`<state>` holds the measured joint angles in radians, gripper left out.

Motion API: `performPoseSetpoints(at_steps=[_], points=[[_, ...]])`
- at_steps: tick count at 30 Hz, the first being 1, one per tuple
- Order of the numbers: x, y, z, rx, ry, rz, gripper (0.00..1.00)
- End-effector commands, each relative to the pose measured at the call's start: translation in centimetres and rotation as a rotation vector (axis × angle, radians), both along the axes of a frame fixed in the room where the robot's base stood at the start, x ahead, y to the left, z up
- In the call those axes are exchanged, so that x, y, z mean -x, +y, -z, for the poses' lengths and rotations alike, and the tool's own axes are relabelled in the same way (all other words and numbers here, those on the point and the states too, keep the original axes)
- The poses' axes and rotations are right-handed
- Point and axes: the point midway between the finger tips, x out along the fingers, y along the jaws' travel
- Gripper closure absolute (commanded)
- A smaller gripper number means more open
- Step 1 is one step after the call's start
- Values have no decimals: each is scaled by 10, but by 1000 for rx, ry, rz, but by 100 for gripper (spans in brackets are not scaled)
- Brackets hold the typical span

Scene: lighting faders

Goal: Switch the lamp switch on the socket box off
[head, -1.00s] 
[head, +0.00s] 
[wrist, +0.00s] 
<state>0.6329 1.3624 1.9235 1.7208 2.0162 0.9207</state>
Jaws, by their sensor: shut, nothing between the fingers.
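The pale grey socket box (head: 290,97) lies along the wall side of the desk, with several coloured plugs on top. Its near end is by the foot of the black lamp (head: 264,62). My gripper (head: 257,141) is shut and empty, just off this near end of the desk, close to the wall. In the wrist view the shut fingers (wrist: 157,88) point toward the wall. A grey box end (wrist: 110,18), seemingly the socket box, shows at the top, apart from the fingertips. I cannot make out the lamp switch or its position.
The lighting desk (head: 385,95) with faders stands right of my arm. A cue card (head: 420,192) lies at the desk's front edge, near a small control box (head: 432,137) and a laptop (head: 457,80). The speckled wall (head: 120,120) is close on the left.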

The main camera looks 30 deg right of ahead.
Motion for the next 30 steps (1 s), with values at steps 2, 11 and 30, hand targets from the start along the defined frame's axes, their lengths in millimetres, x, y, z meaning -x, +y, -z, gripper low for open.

* Short task *
Select every line in the material above where the string "open" occurs, and copy it.

* Reply to the exercise *
- A smaller gripper number means more open
Motion for the next 30 steps (1 s), with values at steps 2, 11 and 30, hand targets from the start along the defined frame's axes, their lengths in millimetres, x, y, z meaning -x, +y, -z, gripper low for open.

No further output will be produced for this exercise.